Its enough to get the first, namely the number of components of a Levi-Civita connection is $$ \frac{n^2(n+1)}{2}. $$ To get this just note that $\Gamma^a_{bc}$ is collection of triple $\{a,b,c\}$ where $a,b,c=1,2,\dots,n$, with symmetry condition in the last two indices, that is $\Gamma^a_{bc} = \Gamma^a_{cb}$.

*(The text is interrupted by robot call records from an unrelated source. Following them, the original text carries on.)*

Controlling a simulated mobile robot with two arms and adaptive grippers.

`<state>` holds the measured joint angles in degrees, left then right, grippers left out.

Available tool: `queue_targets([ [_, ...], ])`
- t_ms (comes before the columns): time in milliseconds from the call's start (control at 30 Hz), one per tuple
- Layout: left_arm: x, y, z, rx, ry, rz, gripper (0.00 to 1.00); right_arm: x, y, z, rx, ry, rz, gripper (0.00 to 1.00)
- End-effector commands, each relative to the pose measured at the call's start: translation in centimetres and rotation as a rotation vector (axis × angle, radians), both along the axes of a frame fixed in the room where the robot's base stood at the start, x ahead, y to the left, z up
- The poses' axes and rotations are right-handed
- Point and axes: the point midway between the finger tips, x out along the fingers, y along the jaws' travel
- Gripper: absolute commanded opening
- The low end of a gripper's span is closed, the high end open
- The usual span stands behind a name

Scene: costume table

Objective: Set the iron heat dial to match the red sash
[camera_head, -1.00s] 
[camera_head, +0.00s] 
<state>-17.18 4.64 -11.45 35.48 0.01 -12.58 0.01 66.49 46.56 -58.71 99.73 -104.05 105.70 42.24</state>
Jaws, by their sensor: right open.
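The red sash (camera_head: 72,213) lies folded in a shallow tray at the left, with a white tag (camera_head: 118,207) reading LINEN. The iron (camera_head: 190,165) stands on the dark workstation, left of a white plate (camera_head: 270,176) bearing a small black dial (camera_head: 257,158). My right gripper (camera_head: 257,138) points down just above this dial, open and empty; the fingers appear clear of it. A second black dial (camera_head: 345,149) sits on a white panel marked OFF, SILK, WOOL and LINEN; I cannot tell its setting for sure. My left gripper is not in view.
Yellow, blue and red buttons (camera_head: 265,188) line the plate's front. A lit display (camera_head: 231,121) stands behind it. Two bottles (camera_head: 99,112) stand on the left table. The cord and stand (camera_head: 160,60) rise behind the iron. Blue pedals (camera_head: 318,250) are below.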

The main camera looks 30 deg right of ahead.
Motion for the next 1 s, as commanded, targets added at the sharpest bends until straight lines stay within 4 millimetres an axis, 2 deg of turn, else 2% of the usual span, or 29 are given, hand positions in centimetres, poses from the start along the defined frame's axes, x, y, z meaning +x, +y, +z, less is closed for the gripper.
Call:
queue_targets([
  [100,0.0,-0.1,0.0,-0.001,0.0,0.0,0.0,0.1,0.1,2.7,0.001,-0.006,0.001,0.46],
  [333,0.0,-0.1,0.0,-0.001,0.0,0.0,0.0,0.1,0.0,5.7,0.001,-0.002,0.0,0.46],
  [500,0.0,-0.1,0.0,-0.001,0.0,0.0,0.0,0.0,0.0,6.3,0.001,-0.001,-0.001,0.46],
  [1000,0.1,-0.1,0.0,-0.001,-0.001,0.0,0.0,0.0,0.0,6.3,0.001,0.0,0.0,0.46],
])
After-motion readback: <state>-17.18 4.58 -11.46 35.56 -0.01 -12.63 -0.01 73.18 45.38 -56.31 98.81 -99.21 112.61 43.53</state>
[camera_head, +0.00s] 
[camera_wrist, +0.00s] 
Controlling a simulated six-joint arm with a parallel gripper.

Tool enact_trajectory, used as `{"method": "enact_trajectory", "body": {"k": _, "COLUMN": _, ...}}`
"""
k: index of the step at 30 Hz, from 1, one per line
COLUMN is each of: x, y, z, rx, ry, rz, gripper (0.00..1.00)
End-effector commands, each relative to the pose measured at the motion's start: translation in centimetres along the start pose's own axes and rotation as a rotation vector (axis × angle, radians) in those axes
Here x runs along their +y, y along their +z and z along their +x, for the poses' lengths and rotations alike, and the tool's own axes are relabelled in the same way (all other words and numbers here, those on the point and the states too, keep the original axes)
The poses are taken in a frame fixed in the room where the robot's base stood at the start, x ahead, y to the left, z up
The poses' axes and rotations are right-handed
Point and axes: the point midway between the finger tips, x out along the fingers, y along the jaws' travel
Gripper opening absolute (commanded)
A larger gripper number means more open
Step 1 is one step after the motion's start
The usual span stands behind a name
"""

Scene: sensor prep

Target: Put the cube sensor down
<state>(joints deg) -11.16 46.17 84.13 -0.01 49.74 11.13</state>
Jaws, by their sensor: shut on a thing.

To calculate this, note that there are $n^3$ possible configurations of triple of all possible value of them. Because the last two indices is symmetric we cannot count them twice. So we need to exclude half of the combination of $\{a,b,c\}$ with $b \neq c$. For a fix $a$ there are $2 \times n(n-1)/2$ possible combination of $\{a,b,c\}$ with $b \neq c$.
To see this we can represent $\{b,c\}$ for all value $b,c$ as matrix, then this number is the number of elements of the upper and lower triangular part minus the diagonal which is $$ 2 \times \frac{n(n-1)}{2}. $$ Because we want to exclude half of them, just devide by two. There are $n$ number of $a$ (that we fixed before), therefore the total components of $\Gamma^a_{bc}$ is $$ n^3-n \frac{n(n-1)}{2} = \frac{n^2(n+1)}{2} $$
$\textbf{Note} :$
Its good to folow this with simple case $n=3$. All the $\Gamma^1_{bc}$ components are \begin{align} & \Gamma^1_{11} \quad \Gamma^1_{12} \quad \Gamma^1_{13} \\ & \Gamma^1_{21} \quad \Gamma^1_{22} \quad \Gamma^1_{23} \\ & \Gamma^1_{31} \quad \Gamma^1_{32} \quad \Gamma^1_{33} \end{align} We want count $\Gamma^1_{12}$, $\Gamma^1_{13}$, etc once so just substract $n^2$ with the upper diagonal $n(n+1)/2$. So we have $n(n-1)/2$ components of $\Gamma^1_{bc}$ that we want to eliminate. For all $a$'s, there are $n \times n(n-1)/2$. Therefore the all components that left is $n^3-n\times n(n-1)/2= \frac{n^2(n+1)}{2}$.